**WORK REQUIRED**: Copy out exactly each line from the line with "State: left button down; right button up" through the last line of the material below.

╭─ DATA

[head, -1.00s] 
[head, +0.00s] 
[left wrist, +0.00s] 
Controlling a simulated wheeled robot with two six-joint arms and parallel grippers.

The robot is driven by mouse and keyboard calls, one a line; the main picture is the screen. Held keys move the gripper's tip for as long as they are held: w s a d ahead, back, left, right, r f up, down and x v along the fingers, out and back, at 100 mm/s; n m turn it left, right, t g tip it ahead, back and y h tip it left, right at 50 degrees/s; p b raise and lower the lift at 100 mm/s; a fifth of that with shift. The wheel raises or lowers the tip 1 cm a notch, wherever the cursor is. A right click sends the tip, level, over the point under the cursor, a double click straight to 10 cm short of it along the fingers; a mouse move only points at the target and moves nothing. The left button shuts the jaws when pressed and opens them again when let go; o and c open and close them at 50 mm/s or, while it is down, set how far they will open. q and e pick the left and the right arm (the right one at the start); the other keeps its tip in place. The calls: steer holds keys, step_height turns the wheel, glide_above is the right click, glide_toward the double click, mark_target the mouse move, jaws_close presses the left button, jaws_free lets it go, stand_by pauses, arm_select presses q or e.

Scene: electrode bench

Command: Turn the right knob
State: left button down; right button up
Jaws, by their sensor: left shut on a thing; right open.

╰─

**SOLUTION TO THE EXERCISE**:
State: left button down; right button up
Jaws, by their sensor: left shut on a thing; right open.

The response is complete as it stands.